Dante Alighieri (1265-1321)

Contudo, a obra de Dante não é das mais simples de serem lidas e é preciso que a pessoa conheça detalhes tanto biográficos quanto da concepção da principal obra do poeta florentino para que a leitura possa ser bem aproveitada. Pensando nisso, e tendo encontrado a melhor maneira de introduzir o leitor a esse rico e belíssimo universo, resolvi transcrever a nota biográfica presente no “Paraíso”, pois ela, em termos simples e objetivos, abre a mente do leitor para o essencial. Não comentarei a referida nota, apenas acrescentarei imagens em seu decorrer, para que, além da letra, o leitor possa se valer do visual. Antes, porém, é preciso fazer uma datação acerca de quando foram escritas as três partes da obra:

        Inferno: 1304-1308

        Purgatório: 1308-1313

        Paraíso: 1314-1320

Depois desta Introdução se seguirão três comentários ao livro de Dante. Em meus textos me valerei em especial da obra poeta, mas, também, me apoiarei nos desenhos feitos pelo pintor e ilustrador Gustave Doré (1832-1883) e na fortuna crítica.

Nota biográfica*

Dante Alighieri nasceu em Florença em 1265, no seio de uma importante família local. Conforme o costume da época, aos 12 anos de idade teve seu casamento ajustado com Gemma Donati, o qual se realizou quando ele, após a morte de seu pai, completou 20 anos. Dela teve dois filhos homens: Pietro, que deixou muitas notícias importantes sobre a vida do pai e comentários sobre sua obra, e Jacopo; além de uma filha, Antonia, que se recolheu ao convento sob o nome de Beatrice.

Mas o acontecimento que iria determinar, além de sua vida amorosa, a sua principal obra, a Commedia, à qual os pósteros acrescentaram a adjetivação de “La Divina”, foi o seu encontro, aos nove anos, com Beatrice Portinari, então com oito, que, como ele conta na Vita Nuova, fez que desde então o “Amor governasse a sua alma”. Os dois só se reencontraram casualmente nove anos depois na Ponte Vecchio sobre o Arno, em 1º de maio de 1283, quando ela o “saudou pela primeira vez”.

Ponte Vecchio, em Florença

Beatriz morreria sete anos depois, deixando Dante inconsolável.

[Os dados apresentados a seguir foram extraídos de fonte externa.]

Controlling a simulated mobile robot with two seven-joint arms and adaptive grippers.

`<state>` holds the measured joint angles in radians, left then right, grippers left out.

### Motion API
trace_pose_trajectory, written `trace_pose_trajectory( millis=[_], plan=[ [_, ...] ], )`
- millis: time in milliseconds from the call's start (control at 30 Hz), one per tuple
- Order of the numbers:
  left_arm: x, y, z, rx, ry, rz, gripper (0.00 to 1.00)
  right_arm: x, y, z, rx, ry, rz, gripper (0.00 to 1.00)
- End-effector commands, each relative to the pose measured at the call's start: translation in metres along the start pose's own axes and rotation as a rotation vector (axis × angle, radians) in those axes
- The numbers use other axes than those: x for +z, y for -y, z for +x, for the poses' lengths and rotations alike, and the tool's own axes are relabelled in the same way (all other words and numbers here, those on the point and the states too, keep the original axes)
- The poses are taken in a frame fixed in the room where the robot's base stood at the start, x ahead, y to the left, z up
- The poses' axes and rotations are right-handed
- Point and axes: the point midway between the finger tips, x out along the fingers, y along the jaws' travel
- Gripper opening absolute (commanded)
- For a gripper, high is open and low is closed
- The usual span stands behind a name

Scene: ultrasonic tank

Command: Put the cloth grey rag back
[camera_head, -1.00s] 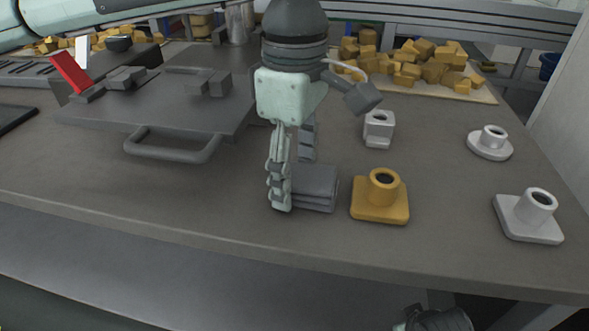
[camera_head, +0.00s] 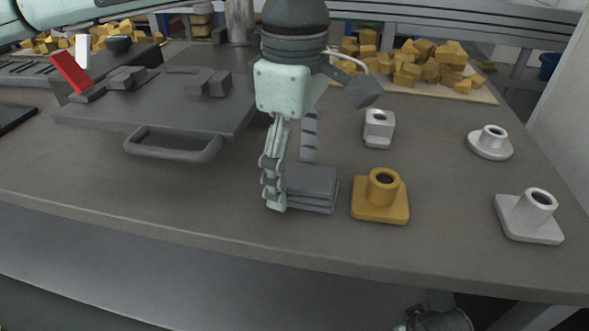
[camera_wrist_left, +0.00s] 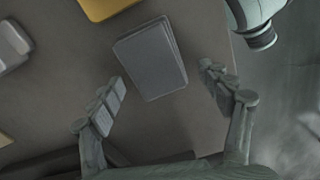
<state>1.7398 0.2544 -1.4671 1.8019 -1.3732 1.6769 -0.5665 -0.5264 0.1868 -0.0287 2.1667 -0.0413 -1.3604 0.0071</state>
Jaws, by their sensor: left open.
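The grey cloth rag (camera_head: 312,187) lies folded in a flat stack on the table, left of the yellow square-based part. It also shows in the left wrist view (camera_wrist_left: 151,60). My left gripper (camera_head: 293,180) is open above the table at the rag's left and back side. In the left wrist view its two fingers (camera_wrist_left: 164,92) stand wide apart, with the rag just beyond and between them, and nothing is held. Part of my right gripper (camera_head: 440,320) shows at the bottom edge, below the table edge; its fingers are not clear.
The yellow part (camera_head: 380,205) stands close right of the rag. White parts (camera_head: 379,130), (camera_head: 490,142) and (camera_head: 530,215) stand further right. A grey lidded tank (camera_head: 165,105) with a handle (camera_head: 172,150) is at left. Yellow blocks (camera_head: 425,60) lie at the back. The front table strip is clear.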

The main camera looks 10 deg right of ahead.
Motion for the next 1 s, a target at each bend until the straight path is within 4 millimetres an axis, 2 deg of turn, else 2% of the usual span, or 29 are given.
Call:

Ele se dedicou então ao estudo da filosofia e, em sua primeira obra poética, Vita Nuova, à exaltação da mulher amada, que mais tarde, na Divina Comédia, iria elevar ao “Paraíso”.

Na época de Dante, enquanto o resto da Europa ainda não tinha saído completamente da Idade Média, Florença já era uma cidade-Estado organizada, com governo democrático independente, embora vez por outra submetida a intervenções das duas forças que concorriam em toda a região: o papado, que tinha um vasto poder temporal com sede em Roma, e os restos do Sacro Império Romano, que sucedeu à queda do Império Romano.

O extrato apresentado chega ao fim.